Like its predecessor, it has a hybrid viewfinder that allows the photographer to switch from optical (OVF) to electronic (EVF) mode. Aside from the hybrid viewfinder, the X100S also has a 2.8-inch LCD screen with a 460K-dot resolution. Fixed on the body of the X100S is a Fujinon lens that has the same fixed-focal length as that of the X100: a 23mm (equivalent to 35mm on a 35mm format) lens with a maximum aperture of F2.

Front view of the X20

The X20—a successor to the X10—has a 12-megapixel, 2/3-inch-type CMOS sensor and also an EXR Processor II image processor like the X100S. On its body is a fixed 4x optical zoom lens with a focal length of 28mm to 112mm with a maximum aperture of F2.0 on the wide-angle end and F2.8 on the telephoto end. It boasts of an “Advanced Optical Viewfinder” that has a horizontal apparent field view of 20 degrees and 85% coverage. The viewfinder syncs with the zoom lens and comes with an eye sensor. As you peer into the viewfinder, you will be able to see some of your settings, such as the mode your camera’s in, the focusing area, shutter speed, and aperture. The information on the viewfinder are displayed in bright green LED to avoid difficulty of seeing the settings when shooting dark scenes. The LED characters shift to red when the camera encounters an error.
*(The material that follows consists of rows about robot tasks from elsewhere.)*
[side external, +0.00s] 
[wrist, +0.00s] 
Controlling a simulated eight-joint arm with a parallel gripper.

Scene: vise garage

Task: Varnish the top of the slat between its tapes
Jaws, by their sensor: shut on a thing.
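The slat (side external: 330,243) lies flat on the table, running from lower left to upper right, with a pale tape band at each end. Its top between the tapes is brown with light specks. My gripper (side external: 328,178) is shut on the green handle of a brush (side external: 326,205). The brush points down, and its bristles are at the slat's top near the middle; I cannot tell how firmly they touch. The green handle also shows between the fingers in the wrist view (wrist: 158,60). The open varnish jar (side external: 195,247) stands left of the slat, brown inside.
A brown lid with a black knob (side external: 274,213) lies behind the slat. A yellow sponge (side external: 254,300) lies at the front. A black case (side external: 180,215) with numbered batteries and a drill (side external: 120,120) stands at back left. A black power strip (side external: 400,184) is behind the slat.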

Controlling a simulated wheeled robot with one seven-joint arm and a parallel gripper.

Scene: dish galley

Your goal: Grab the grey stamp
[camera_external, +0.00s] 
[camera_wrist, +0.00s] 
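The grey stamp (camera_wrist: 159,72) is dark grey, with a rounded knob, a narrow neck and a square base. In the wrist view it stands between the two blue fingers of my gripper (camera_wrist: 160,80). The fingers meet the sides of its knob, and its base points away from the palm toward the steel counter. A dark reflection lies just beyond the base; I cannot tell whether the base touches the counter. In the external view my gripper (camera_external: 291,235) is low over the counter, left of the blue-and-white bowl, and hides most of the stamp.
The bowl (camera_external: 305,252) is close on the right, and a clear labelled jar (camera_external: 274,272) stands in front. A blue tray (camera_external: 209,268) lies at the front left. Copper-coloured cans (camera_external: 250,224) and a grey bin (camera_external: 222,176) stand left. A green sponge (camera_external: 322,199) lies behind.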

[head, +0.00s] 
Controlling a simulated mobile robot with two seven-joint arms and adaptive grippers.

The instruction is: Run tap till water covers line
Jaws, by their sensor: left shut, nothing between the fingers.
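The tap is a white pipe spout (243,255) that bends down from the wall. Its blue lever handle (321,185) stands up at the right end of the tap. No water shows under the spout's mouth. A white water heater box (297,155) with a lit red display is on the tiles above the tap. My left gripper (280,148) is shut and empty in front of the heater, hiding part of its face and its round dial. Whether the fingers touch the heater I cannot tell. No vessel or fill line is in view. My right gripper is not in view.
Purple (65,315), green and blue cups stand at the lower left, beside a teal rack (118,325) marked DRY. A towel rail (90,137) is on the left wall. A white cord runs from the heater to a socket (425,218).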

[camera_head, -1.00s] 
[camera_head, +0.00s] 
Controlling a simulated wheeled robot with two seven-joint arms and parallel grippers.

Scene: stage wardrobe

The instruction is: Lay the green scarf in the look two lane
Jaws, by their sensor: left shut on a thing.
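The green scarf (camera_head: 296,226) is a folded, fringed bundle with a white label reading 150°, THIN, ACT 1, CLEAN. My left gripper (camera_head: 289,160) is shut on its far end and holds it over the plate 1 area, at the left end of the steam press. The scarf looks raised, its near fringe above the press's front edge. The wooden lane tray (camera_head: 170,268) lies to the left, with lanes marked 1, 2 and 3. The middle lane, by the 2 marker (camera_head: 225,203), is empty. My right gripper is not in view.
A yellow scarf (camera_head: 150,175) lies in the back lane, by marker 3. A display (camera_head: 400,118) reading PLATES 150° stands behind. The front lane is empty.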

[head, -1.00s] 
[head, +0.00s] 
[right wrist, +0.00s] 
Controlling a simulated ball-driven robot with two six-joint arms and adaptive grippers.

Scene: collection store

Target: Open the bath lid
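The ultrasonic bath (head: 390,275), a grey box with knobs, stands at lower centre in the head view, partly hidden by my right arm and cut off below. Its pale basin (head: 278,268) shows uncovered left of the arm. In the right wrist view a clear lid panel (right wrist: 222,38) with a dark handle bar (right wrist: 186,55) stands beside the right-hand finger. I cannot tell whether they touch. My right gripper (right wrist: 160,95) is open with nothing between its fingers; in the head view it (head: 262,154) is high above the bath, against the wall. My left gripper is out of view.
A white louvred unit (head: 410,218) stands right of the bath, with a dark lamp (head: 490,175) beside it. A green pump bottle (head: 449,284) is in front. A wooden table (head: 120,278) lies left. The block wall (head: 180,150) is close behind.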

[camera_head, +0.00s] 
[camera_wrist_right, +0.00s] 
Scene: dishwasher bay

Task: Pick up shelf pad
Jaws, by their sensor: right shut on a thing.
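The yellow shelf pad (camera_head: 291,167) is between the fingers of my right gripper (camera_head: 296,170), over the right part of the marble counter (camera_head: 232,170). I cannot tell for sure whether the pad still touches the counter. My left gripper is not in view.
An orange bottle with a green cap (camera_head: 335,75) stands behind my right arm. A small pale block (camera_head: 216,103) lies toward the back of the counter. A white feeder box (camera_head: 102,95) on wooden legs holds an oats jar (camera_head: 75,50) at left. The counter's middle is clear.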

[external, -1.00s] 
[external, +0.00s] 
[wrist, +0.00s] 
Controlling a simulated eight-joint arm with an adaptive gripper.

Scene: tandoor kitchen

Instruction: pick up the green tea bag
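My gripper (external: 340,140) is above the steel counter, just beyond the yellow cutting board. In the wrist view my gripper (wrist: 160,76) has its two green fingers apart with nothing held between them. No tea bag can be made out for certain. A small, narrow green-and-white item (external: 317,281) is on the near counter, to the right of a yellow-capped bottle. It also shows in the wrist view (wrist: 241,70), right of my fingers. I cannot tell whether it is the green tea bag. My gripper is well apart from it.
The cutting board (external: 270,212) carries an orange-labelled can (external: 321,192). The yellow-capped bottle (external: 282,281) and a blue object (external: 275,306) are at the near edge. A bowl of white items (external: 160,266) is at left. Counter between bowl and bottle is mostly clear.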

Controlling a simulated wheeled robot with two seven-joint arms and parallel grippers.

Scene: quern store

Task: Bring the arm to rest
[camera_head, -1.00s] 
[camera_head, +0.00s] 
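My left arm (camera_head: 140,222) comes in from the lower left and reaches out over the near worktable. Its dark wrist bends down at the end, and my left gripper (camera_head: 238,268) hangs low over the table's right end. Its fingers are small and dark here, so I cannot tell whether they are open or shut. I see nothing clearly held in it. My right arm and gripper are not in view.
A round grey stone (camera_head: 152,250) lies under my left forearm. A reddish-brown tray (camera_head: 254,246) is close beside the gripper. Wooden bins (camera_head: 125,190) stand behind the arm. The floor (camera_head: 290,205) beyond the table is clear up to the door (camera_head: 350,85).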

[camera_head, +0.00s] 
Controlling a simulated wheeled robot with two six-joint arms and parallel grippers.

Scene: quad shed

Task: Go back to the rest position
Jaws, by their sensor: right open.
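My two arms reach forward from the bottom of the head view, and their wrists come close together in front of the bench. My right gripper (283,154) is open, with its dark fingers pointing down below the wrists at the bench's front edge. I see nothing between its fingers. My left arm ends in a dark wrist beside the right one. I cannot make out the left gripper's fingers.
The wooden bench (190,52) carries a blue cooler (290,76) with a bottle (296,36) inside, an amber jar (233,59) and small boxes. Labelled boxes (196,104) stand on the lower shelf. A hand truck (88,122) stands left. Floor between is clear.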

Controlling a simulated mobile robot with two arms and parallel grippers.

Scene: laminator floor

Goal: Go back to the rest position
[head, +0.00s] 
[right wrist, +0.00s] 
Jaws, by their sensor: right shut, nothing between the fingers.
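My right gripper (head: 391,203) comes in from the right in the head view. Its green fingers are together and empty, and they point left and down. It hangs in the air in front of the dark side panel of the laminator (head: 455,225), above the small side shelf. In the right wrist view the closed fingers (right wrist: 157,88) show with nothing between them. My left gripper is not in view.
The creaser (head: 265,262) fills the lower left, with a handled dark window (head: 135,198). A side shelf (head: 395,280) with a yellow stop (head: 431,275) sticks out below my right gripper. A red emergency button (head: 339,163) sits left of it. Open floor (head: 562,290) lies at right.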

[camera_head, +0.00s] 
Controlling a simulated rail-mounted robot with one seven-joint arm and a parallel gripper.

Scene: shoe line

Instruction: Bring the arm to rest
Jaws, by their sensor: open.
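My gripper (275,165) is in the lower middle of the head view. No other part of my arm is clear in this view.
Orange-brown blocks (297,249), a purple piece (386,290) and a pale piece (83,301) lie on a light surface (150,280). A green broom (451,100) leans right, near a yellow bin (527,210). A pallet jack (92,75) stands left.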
Both cameras have filters and effects alongside manual and automatic shooting modes, and they still carry Fujifilm’s trademark Film Simulation filters, which emulate the colors and effects produced by some of the company’s brands of film.

Rear view of the X20

The X100S and the X20 will be available in late March, according to The Verge. We’re still awaiting the announcement as to whether or not it will be officially available in the Philippines on the same release date set for the U.S., but we sure hope it doesn’t take too long before we get to lay our eyes and hands on these goodies.